Pourquoi une recherche sur l’acrosport en EPS ?

Cette thèse cherchant à élucider la manière dont les acteurs (experts, formateurs, enseignants d’EPS) envisagent l’enseignement de l’acrosport est née d’une question de terrain. Alors que je débutais dans le métier d’enseignante d’EPS, je devais, comme bon nombre de collègues, enseigner une APSA que je ne connaissais que superficiellement.

  • D’une part, la pratique sociale de référence (rebaptisée « gymnastique acrobatique » en 2004), était (et est toujours) très peu médiatisée.
  • D’autre part, les ressources pour les enseignant·e·s (publications professionnelles, formations) étaient peu développées.

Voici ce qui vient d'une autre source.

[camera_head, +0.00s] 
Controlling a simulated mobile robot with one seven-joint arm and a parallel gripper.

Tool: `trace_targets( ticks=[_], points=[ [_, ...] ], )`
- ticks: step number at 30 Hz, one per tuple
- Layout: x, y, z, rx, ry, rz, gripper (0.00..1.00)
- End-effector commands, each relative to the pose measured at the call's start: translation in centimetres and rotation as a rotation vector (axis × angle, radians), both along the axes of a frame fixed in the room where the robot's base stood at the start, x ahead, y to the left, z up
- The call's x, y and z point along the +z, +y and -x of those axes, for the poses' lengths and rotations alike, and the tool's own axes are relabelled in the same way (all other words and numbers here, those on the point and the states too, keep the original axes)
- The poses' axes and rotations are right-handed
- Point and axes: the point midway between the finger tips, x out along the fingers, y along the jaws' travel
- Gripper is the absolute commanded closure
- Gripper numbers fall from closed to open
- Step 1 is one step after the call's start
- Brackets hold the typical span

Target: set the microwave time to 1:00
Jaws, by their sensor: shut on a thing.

Je me suis donc intéressée à ce paradoxe : comment les professeur·e·s d’EPS s’y prennent-ils, elles pour enseigner l’acrosport, alors qu’ils ont peu d’outils à leur disposition ? Quelles sont les prescriptions institutionnelles (programmes d’EPS) et les orientations préconisées dans la littérature professionnelle et la formation continue ?

L’acrosport scolaire ne semblait relever ni d’une transposition didactique descendante de pratiques sociales de référence, ni d’une création didactique, mais plutôt d’un processus complexe de « composition sous influences »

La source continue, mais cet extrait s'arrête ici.